*WHAT THE TASK REQUIRES*.
Please quote every line word for word.

*DATASET EXTRACT*.
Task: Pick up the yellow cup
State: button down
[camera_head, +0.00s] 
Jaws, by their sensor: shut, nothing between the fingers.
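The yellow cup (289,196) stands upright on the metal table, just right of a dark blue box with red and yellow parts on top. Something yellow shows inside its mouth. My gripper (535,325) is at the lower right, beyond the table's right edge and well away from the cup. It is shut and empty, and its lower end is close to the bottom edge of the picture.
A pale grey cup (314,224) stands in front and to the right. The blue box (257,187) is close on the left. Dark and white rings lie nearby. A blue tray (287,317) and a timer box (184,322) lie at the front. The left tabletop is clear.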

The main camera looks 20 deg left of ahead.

*RESPONSE TO THIS EXERCISE*.
Task: Pick up the yellow cup
State: button down
[camera_head, +0.00s] 
Jaws, by their sensor: shut, nothing between the fingers.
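The yellow cup (289,196) stands upright on the metal table, just right of a dark blue box with red and yellow parts on top. Something yellow shows inside its mouth. My gripper (535,325) is at the lower right, beyond the table's right edge and well away from the cup. It is shut and empty, and its lower end is close to the bottom edge of the picture.
A pale grey cup (314,224) stands in front and to the right. The blue box (257,187) is close on the left. Dark and white rings lie nearby. A blue tray (287,317) and a timer box (184,322) lie at the front. The left tabletop is clear.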

The main camera looks 20 deg left of ahead.

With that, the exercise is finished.